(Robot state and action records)

##########

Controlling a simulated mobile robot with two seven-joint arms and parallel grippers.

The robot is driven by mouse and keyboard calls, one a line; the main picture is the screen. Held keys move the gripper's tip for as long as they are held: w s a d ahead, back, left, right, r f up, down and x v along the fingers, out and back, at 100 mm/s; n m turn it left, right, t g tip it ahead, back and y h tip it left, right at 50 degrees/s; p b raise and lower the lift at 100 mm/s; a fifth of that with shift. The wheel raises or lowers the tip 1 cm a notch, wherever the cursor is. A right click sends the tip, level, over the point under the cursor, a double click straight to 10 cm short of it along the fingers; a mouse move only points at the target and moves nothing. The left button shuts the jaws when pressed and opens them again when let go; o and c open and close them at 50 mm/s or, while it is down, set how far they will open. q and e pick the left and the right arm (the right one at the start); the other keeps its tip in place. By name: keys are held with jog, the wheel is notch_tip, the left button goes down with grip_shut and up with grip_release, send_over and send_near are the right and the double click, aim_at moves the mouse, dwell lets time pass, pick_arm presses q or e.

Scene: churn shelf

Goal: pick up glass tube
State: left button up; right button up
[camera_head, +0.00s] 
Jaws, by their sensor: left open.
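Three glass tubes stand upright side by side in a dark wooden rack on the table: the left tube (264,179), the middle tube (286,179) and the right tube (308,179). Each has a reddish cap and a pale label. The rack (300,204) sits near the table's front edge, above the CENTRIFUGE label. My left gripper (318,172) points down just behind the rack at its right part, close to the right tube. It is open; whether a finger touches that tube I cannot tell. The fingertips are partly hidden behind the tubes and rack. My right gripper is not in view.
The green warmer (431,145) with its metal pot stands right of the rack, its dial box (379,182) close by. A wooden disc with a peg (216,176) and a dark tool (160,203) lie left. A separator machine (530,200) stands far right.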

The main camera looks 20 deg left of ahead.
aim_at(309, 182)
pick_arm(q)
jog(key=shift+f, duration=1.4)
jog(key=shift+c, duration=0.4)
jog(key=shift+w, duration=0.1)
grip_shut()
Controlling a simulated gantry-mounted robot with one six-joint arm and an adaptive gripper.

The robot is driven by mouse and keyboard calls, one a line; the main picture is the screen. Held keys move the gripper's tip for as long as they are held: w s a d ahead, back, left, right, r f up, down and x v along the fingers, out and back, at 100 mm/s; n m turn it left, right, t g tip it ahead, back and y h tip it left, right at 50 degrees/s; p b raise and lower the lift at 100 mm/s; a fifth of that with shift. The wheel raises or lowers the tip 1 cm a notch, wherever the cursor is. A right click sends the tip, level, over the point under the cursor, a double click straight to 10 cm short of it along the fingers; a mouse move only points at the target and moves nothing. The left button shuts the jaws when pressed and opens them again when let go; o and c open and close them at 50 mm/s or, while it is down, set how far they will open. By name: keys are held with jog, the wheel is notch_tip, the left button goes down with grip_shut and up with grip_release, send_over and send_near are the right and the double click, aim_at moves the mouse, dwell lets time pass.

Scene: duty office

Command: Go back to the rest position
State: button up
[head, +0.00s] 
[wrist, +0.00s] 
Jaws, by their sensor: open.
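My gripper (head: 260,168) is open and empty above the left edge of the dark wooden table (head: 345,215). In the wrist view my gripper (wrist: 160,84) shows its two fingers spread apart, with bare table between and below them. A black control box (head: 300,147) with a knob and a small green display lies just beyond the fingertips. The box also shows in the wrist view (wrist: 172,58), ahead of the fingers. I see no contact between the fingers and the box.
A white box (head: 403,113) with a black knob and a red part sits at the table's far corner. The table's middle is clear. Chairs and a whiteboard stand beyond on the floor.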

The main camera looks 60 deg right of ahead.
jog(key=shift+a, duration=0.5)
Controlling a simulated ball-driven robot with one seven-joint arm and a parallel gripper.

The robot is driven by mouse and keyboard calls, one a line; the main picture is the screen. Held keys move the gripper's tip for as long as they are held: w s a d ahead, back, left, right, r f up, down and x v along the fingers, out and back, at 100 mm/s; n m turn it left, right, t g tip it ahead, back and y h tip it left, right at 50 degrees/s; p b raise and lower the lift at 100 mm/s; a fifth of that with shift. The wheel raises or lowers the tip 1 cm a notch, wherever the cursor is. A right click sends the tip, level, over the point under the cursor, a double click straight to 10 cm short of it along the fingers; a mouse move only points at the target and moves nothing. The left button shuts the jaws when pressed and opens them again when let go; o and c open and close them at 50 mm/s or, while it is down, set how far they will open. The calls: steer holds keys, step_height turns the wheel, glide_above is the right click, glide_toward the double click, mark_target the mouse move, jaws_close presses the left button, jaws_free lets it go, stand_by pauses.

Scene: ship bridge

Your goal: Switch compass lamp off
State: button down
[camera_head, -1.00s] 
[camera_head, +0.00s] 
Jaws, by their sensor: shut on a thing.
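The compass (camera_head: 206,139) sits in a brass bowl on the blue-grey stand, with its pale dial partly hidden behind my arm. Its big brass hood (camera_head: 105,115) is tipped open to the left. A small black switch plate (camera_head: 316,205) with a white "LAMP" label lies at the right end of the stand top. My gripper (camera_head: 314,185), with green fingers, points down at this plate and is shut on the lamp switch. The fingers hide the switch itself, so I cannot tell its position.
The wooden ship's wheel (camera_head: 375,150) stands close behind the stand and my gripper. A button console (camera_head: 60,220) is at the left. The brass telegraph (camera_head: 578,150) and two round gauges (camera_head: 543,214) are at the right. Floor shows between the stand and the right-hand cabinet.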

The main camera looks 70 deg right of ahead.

##########

__Given request__
Give again only the lines starting at the one that contains "[camera_head, -1.00s]" and running to the end of the data.

__The reply__
[camera_head, -1.00s] 
[camera_head, +0.00s] 
Jaws, by their sensor: shut on a thing.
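The compass (camera_head: 206,139) sits in a brass bowl on the blue-grey stand, with its pale dial partly hidden behind my arm. Its big brass hood (camera_head: 105,115) is tipped open to the left. A small black switch plate (camera_head: 316,205) with a white "LAMP" label lies at the right end of the stand top. My gripper (camera_head: 314,185), with green fingers, points down at this plate and is shut on the lamp switch. The fingers hide the switch itself, so I cannot tell its position.
The wooden ship's wheel (camera_head: 375,150) stands close behind the stand and my gripper. A button console (camera_head: 60,220) is at the left. The brass telegraph (camera_head: 578,150) and two round gauges (camera_head: 543,214) are at the right. Floor shows between the stand and the right-hand cabinet.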

The main camera looks 70 deg right of ahead.

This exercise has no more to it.